Contractual provisions for managing oversupply and congestion

 

 

The Ontario Power Authority, by virtue of its role as the primary planner for the provincial electric system, carries a major responsibility for ensuring that uneconomic congestion in the future is kept within reasonable limits. Like the IESO, it has a suite of tools for planning and managing the development of the grid, and congestion management is never far from their minds. The OPA notes however that although many see its role as generally related to minimizing uneconomic congestion, with respect to the FIT program the OPA actually does its congestion planning on a percent of time basis, and makes no claims about how much congestion is economic or uneconomic for those investments. 

            For the purpose of determining transmission build out for enabling renewable resources, the OPA uses two defined metrics in evaluating proposals for major new transmission facilities: The expected congestion levels and unitized cost. In terms of the allowable level of congestion, the OPA is planning for a “generally uncongested” system. The measure they have proposed for this is to have congestion during no more than 5% of the hours in a year on any major transmission path on the Ontario transmission grid. While there is no industry standard for an acceptable level of congestion, the 5% value is in line with other jurisdictions in North America. Any such standard is of course a tradeoff between the cost of a more robust grid versus more efficiently producing either lower-cost or environmentally-preferred generation on the system.

            Under the Economic Connection Test (ECT) established as part of the Feed-in Tariff (FIT) program, a maximum cost for new ratepayer-funded transmission network capacity has been established for FIT projects. The general rule is that to initiate a transmission project’s development work, the total cost for all required ratepayer-funded transmission network capacity should be no greater than $500 per kilowatt of generation enabled ($500/kW). It should be noted that all network transmission costs are combined when this comparison is made, meaning that if a generator triggers multiple network transmission upgrades to get to market the combined cost of these network upgrades is evaluated and compared to the threshold. The decision to build the facility ultimately will be determined by the OEB in a Leave-to-Construct application once the early phase development work is complete

            The OPA’s Director of Transmission Integration Bob Chow explains: Because the FIT is a standard offer program, the power cost is predetermined, and the offer to connect has already been made, in principle. A procedure that frequently exists in other kinds of economic evaluations, an examination of the cost of the resource a proposed project relies on, is absent here. The sole question from a planning perspective then becomes what system expansion, where and when, is economic. And the metric applied there is the cost of the additional line against the amount of generation that will be enabled as a result of the investment. If the expansion comes in under $500/kW, it passes the test.

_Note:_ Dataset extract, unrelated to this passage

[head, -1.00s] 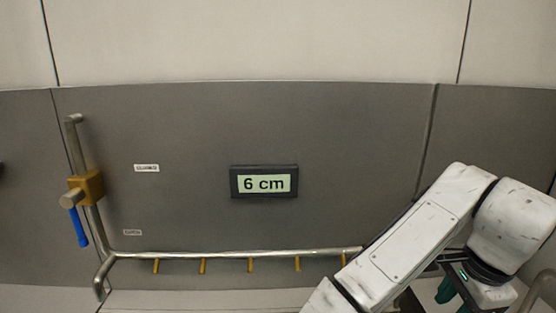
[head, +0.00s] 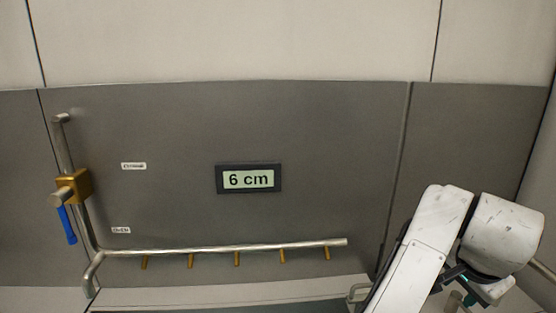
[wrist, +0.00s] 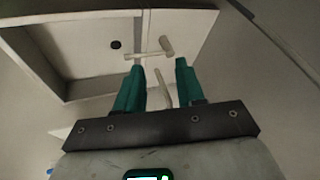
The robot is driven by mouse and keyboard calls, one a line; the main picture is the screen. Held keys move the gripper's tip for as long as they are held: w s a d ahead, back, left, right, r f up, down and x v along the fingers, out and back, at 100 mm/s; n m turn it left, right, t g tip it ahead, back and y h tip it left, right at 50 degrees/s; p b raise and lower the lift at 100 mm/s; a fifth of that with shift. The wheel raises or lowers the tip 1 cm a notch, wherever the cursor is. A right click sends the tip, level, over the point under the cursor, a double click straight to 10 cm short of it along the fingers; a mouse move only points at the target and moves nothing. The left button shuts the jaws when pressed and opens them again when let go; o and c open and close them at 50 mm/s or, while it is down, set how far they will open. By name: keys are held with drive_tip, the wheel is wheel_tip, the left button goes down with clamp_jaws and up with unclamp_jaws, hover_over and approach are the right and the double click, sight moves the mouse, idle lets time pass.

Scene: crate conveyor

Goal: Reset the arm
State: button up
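My gripper (wrist: 158,82) shows in the wrist view with its two green fingers spread apart and nothing between them. Beyond the fingers are pale panels and a pale T-shaped handle (wrist: 152,50). In the head view my white arm is folded at the lower right, and the gripper is mostly hidden behind it, with only a bit of green showing.
A grey wall panel holds a display (head: 249,179) reading "6 cm". At left is a metal post with a brass block (head: 75,186) and blue handle (head: 67,224). A horizontal rail (head: 230,248) with several brass pegs runs along the bottom. A recessed pale compartment (wrist: 75,88) shows in the wrist view.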

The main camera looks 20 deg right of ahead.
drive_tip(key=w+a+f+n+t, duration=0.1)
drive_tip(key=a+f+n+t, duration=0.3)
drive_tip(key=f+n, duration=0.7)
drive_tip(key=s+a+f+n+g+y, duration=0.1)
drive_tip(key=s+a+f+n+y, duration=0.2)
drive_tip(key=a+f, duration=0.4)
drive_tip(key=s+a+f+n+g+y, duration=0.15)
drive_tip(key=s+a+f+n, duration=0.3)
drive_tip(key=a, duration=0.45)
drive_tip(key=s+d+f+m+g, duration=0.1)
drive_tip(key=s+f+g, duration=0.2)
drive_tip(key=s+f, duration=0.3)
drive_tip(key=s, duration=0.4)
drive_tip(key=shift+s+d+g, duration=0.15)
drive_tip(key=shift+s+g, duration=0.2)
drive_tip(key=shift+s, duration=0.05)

            If a given expansion project meets these two tests, there is a great deal of flexibility in how to bundle projects together for attachment to a new facility, and in developing the expansion plan. Every case is different, Chow explains, and each requires detailed analysis of the options – which projects to connect in a given area, whether to build one line or more, and where, what voltage the lines should be built to handle, the use of other technologies, like FACTS or Static-Var compensators that might be deployed, and so on. Inevitably, a key part of the ECT process is the development of options. It’s a rigorous process, but with a lot of flexibility, he says.

            Having established what the OPA considers an adequate expansion to serve a given project or group of projects, the next step is to find a transmitter to build the line. Selection of a transmitter is a process that is regulated by the OEB, which has recently posted its proposed framework on how a transmission developer is to be selected for a given expansion project. (See related article elsewhere in this issue of IPPSO FACTO.) The OEB document “Framework for Transmission Project Development Plans,” released August 26, is available at www.oeb.gov.on.ca/. There are also choices on the part of the project proponent, such as the possibility of paying for construction of enabler lines themselves. Consideration of such options may involve a dialogue with the generator.

            Bob Chow notes that the Bruce to Milton line, the need for which was initially identified by the OPA and which is presently the only major work under way by Hydro One, is in many respects the progenitor of the present system. “There wasn’t any ECT process at the time, but if it were to be proposed today, the Bruce to Milton line would probably be subject to it. We didn’t realize it at the time, but it formed the pattern for future transmission expansion – it considered contracted and prospective needs; it enabled renewable resources; it assessed congestion versus cost of expanding infrastructure; it clarified the roles and responsibilities of the transmitter, OPA and the IESO in such projects; and it provided a rational process for advancing transmission projects,” Chow said.